How can I upload my files to my static server from a production server?

I have django and django's admin setup on my production box. This means that all file uploads are stored on the production box, all the media is stored there.
I have a separate server for files now ( different box, ip ). I want to upload my files there. What are the advantages and disadvantages of these methods I've thought about, and are there "better" methods you can suggest?
Setting up a script to do an rsync on the production box after a file is uploaded to the static server.

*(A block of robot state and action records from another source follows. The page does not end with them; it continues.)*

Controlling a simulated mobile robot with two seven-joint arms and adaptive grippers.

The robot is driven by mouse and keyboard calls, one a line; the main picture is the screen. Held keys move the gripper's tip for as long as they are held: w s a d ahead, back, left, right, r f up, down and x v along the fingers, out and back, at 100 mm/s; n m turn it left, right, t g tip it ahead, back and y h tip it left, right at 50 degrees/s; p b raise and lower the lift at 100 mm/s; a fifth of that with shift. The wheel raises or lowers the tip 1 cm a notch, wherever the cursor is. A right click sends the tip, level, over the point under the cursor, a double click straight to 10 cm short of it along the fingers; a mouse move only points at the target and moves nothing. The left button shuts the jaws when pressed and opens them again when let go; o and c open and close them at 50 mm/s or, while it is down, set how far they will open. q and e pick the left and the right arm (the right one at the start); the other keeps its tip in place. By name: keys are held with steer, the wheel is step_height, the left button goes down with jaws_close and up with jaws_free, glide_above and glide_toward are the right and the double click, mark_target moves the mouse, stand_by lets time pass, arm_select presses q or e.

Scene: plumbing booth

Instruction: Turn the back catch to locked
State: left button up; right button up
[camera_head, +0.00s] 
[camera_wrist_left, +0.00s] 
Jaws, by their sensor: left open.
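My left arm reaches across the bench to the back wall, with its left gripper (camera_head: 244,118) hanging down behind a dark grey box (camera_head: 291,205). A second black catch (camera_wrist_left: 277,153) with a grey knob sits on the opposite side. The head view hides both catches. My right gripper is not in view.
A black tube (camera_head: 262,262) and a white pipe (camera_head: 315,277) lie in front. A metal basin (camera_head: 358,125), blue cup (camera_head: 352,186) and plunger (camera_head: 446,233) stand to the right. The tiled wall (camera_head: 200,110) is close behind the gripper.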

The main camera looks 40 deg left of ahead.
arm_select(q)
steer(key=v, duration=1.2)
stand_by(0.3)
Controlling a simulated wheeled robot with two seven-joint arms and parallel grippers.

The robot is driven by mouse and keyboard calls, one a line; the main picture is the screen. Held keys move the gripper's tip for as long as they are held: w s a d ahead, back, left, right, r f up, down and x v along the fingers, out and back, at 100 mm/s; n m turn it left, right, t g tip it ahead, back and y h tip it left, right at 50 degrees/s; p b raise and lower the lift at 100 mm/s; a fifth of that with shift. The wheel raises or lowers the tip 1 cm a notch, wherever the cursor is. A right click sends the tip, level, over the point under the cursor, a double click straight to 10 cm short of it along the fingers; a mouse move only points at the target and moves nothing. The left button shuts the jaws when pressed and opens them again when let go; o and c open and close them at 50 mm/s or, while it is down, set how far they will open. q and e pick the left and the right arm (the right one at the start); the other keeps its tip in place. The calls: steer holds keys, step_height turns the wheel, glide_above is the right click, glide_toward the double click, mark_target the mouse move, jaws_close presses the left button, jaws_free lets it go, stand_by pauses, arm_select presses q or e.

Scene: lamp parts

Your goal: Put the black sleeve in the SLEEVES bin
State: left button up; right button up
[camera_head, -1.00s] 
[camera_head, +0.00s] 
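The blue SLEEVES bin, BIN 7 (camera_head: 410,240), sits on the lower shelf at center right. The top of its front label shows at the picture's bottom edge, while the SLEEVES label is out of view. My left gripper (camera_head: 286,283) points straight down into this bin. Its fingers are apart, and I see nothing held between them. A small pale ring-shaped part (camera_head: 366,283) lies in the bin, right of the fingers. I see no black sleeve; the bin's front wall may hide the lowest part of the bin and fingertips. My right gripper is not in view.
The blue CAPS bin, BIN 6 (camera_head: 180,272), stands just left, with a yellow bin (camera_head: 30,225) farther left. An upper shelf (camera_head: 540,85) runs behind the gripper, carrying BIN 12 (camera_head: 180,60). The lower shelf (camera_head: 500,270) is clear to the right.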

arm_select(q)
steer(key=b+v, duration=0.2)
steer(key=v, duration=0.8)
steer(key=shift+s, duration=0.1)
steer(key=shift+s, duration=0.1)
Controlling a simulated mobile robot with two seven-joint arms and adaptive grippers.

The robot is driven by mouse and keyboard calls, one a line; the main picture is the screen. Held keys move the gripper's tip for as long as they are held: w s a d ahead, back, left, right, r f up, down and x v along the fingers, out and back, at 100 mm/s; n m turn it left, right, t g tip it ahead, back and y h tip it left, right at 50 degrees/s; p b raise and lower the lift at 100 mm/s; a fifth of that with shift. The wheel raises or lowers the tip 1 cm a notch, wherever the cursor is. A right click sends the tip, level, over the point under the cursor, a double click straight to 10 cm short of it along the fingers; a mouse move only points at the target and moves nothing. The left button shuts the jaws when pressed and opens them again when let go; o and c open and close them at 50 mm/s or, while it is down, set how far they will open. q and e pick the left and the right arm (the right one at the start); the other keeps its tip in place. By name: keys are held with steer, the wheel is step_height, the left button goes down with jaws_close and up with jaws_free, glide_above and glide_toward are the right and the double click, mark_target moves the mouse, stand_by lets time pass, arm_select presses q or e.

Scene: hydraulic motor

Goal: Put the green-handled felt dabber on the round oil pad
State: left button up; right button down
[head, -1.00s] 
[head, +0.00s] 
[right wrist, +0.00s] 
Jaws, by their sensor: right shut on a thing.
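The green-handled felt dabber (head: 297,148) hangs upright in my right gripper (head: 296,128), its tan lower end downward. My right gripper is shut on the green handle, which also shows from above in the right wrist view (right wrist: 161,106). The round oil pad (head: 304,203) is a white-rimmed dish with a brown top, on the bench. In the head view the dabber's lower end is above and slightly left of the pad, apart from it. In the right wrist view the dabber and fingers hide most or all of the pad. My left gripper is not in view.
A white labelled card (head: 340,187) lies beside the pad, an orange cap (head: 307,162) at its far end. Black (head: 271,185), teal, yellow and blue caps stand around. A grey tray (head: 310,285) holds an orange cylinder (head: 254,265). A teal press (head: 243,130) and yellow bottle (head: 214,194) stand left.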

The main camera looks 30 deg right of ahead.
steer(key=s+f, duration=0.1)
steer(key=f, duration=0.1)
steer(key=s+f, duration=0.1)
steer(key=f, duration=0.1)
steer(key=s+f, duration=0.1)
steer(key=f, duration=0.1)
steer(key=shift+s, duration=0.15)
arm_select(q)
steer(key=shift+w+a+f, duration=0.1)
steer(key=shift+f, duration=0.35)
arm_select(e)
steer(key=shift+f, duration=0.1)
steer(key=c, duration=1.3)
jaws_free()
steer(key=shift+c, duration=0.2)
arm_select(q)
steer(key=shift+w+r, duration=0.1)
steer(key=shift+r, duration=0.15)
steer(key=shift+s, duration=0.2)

Setting up a permanent mount on the production box, by using a fileserver on the static media box such as nfs/samba/ssh-fs and then using the location of the mount as the upload_to path on the production box
Information: Both servers run debian.
EDIT: Prometheus from #django suggested http://docs.djangoproject.com/en/dev/howto/custom-file-storage/
I use Fabric. Especially of interest to you would be fabric.contrib.project.rsync_project().
To Paraphrase -
Fabric is a Python library and
command-line tool for streamlining the
use of SSH for Application Deployment
or systems administration tasks.
First use fabric.contrib.project.upload_project() to upload the entire project directory. From then on, bank on using fabric.contrib.project.rsync_project. to sync the project with local version. Also of special interest is that this uses unix rsync underneath & uses the secure scp to transfer .tar.gz data.
I guess this takes care of your needs. There might not be a need to setup a permanent mount etc.
If your static media is derived from your development process, then Fabric is the way to go. It can automate the deployment and replication of anything-- data, application files, even static database dumps-- from anywhere to anywhere.
If your static media is derived from your application server's operation-- generated PDFs and images, uploads from your users, compiled binaries (I had a customer who wanted that, a Django app that would take in raw x86 assembly and return a compiled and linked binary)-- then you want to use Django Storages, an app that abstracts the actual storage of content for any ImageField or FileField (or anything with a Python File-like interface). It has support for storing them in databases, to Amazon S3, via FTP, and a few others.